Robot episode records
◆ ◆ ◆

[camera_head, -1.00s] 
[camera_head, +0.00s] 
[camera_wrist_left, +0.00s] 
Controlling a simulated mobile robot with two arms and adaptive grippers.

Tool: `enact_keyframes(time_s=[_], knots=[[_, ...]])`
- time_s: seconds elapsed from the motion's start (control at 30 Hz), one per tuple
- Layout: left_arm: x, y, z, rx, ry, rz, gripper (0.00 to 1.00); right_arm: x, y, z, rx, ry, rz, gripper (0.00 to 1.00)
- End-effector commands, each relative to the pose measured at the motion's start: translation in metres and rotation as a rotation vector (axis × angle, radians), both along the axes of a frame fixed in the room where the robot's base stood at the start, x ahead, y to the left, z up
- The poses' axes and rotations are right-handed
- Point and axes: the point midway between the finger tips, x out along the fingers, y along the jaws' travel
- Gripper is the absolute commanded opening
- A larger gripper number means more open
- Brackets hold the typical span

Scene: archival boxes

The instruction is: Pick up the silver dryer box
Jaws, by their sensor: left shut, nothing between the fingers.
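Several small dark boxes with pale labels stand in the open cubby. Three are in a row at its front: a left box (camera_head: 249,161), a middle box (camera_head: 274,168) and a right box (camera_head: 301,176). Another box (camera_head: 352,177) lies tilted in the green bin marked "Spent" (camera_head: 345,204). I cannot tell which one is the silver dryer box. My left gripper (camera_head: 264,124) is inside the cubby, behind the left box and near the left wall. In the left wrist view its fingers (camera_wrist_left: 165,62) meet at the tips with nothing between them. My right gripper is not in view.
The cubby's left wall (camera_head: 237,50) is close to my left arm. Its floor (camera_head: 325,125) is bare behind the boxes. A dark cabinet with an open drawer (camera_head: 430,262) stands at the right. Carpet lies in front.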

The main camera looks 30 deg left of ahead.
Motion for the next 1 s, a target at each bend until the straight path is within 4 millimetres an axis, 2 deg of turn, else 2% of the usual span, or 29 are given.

◆ ◆ ◆

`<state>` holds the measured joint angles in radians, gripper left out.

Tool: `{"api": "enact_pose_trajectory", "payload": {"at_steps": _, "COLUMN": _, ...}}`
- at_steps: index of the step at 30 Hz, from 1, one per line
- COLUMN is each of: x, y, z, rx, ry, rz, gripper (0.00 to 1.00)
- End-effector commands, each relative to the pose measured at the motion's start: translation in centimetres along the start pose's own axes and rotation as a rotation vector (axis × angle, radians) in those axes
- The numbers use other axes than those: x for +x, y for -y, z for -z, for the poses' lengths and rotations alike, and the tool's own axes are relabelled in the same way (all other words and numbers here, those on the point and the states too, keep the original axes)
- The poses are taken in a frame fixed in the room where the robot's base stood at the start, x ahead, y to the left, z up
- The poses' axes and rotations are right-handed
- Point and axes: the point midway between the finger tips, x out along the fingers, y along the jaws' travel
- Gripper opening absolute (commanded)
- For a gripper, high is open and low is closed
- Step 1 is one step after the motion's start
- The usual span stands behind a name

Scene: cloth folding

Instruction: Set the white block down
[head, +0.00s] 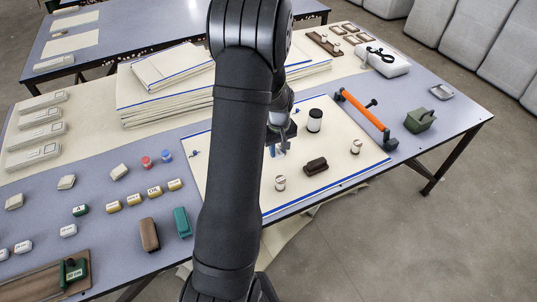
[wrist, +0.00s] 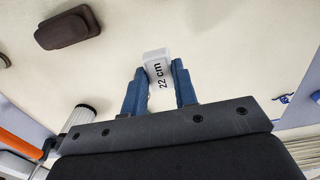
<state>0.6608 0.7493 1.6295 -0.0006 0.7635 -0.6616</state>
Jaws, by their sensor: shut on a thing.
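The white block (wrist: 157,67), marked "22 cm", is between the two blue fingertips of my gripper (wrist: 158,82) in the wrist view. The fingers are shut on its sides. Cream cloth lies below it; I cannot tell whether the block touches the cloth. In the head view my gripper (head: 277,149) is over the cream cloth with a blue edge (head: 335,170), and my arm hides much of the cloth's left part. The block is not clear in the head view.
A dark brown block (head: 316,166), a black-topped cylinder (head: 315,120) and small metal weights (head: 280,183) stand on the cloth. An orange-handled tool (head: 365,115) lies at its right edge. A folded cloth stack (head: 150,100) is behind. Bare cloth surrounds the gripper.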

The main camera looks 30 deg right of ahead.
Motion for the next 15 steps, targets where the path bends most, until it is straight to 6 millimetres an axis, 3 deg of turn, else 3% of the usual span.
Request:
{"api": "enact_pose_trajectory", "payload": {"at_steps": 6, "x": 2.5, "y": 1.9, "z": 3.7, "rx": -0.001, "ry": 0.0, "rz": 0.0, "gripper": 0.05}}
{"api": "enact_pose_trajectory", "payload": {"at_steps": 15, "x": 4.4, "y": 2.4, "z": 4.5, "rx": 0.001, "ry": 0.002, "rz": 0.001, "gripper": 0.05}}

◆ ◆ ◆

# [WHAT IS BEING ASKED]
Set down exactly the lines from the line that contains "Controlling a simulated" to the line that contains "- time_s: seconds", both lines included, and nothing more.

# [REPLY TO THE TASK]
Controlling a simulated mobile robot with two arms and adaptive grippers.

Tool: `enact_keyframes(time_s=[_], knots=[[_, ...]])`
- time_s: seconds elapsed from the motion's start (control at 30 Hz), one per tuple

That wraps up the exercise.